> [The problem]
Retype the line in which "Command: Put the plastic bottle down" appears, then every line after it until the records end. Leave out the pictures.

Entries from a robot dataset
---------------

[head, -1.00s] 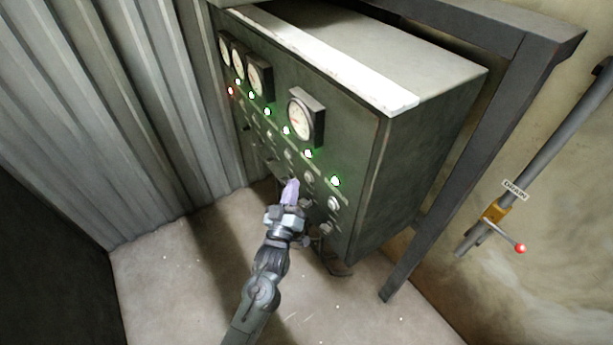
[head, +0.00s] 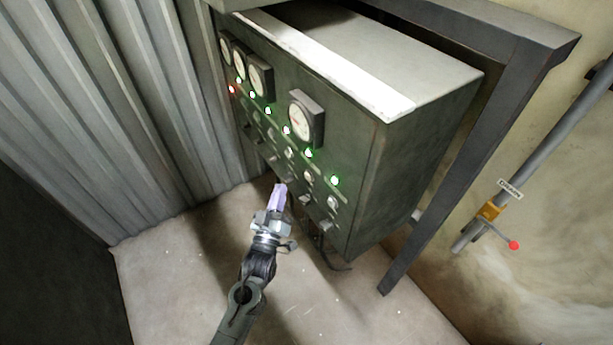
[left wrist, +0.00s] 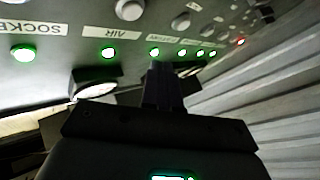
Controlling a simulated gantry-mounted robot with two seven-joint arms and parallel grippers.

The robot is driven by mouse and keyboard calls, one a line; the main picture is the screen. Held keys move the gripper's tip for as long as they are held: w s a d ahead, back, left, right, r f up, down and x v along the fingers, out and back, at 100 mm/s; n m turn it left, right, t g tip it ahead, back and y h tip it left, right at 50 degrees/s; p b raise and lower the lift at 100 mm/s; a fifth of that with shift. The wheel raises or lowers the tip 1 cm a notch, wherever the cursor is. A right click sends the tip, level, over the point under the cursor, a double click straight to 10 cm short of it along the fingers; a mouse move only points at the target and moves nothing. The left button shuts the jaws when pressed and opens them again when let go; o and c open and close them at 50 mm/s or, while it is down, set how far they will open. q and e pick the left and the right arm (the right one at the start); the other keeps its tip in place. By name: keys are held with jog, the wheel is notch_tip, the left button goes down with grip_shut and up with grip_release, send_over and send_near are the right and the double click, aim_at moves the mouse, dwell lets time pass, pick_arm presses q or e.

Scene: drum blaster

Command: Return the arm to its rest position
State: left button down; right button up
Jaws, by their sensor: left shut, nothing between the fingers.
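My left gripper (head: 279,190) is shut and empty, in front of the lower part of a dark green control panel (head: 345,150) in the head view. Its fingers look pale purple and point up toward the panel. In the left wrist view the dark closed fingers (left wrist: 163,85) stand before the panel face, close to a row of green lights (left wrist: 109,53). I cannot tell the exact gap between fingertips and panel. The panel carries several green lights (head: 334,181) and one red light (head: 232,90) at the left end. My right gripper is not in view.
Round gauges (head: 304,117) stick out of the panel. A dark metal frame (head: 460,165) stands to its right. A pipe with a yellow valve (head: 489,211) and red-knobbed lever (head: 513,245) is on the right wall. Corrugated wall (head: 100,110) is at left. The floor (head: 185,270) is clear.

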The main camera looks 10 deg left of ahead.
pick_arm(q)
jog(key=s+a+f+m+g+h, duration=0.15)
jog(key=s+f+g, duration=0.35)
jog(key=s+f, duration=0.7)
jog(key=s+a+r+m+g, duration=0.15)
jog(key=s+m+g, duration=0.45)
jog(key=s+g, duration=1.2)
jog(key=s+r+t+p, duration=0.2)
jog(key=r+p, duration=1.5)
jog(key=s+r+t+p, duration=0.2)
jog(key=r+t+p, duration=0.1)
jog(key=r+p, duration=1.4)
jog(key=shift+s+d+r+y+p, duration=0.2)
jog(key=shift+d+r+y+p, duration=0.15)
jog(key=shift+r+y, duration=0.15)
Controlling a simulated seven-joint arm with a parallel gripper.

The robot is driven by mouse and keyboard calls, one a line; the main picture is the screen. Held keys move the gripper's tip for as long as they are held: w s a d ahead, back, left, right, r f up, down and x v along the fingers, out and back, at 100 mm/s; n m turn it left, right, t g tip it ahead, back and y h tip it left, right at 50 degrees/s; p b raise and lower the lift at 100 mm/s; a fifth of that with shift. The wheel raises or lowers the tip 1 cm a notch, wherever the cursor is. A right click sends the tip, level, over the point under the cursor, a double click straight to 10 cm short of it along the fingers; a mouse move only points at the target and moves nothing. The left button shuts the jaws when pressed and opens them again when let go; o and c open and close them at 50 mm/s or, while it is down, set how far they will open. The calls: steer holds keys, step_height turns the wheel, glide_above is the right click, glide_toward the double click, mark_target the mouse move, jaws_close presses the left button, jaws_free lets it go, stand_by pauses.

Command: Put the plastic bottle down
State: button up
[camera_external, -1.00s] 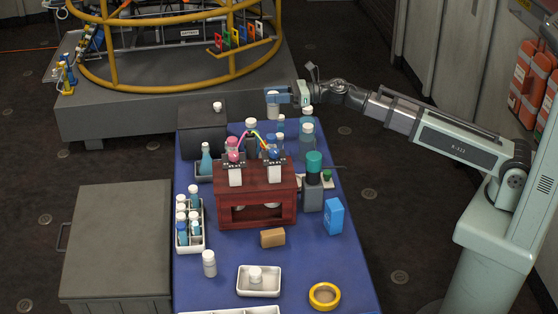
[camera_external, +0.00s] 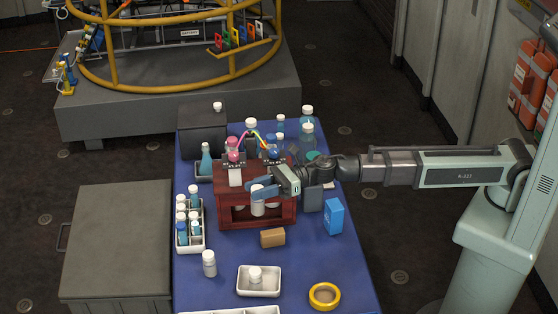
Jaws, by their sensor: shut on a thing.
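My gripper (camera_external: 263,191) is shut on the plastic bottle (camera_external: 258,208), a small whitish bottle. It holds the bottle upright in front of the dark red wooden stand (camera_external: 285,215), near the middle of the table. The fingers hide the bottle's upper part. I cannot tell whether its base touches anything.
The blue table (camera_external: 215,245) has a white tray (camera_external: 243,290) with a small white jar, a tan block (camera_external: 272,238), a yellow ring (camera_external: 324,296), a blue carton (camera_external: 334,217) and a white bottle (camera_external: 209,263) in front. A rack (camera_external: 183,243) of vials stands left. Several bottles stand at the back.

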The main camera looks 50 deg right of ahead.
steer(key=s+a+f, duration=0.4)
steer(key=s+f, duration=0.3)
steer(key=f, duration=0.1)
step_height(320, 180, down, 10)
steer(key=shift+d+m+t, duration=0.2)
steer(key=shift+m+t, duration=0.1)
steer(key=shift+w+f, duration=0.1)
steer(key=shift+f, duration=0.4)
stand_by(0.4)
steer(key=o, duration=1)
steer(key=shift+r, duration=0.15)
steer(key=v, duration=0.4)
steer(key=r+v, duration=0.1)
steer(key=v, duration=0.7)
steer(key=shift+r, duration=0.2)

---------------

> [Answer in full]
Command: Put the plastic bottle down
State: button up
[camera_external, -1.00s] 
[camera_external, +0.00s] 
Jaws, by their sensor: shut on a thing.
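My gripper (camera_external: 263,191) is shut on the plastic bottle (camera_external: 258,208), a small whitish bottle. It holds the bottle upright in front of the dark red wooden stand (camera_external: 285,215), near the middle of the table. The fingers hide the bottle's upper part. I cannot tell whether its base touches anything.
The blue table (camera_external: 215,245) has a white tray (camera_external: 243,290) with a small white jar, a tan block (camera_external: 272,238), a yellow ring (camera_external: 324,296), a blue carton (camera_external: 334,217) and a white bottle (camera_external: 209,263) in front. A rack (camera_external: 183,243) of vials stands left. Several bottles stand at the back.

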The main camera looks 50 deg right of ahead.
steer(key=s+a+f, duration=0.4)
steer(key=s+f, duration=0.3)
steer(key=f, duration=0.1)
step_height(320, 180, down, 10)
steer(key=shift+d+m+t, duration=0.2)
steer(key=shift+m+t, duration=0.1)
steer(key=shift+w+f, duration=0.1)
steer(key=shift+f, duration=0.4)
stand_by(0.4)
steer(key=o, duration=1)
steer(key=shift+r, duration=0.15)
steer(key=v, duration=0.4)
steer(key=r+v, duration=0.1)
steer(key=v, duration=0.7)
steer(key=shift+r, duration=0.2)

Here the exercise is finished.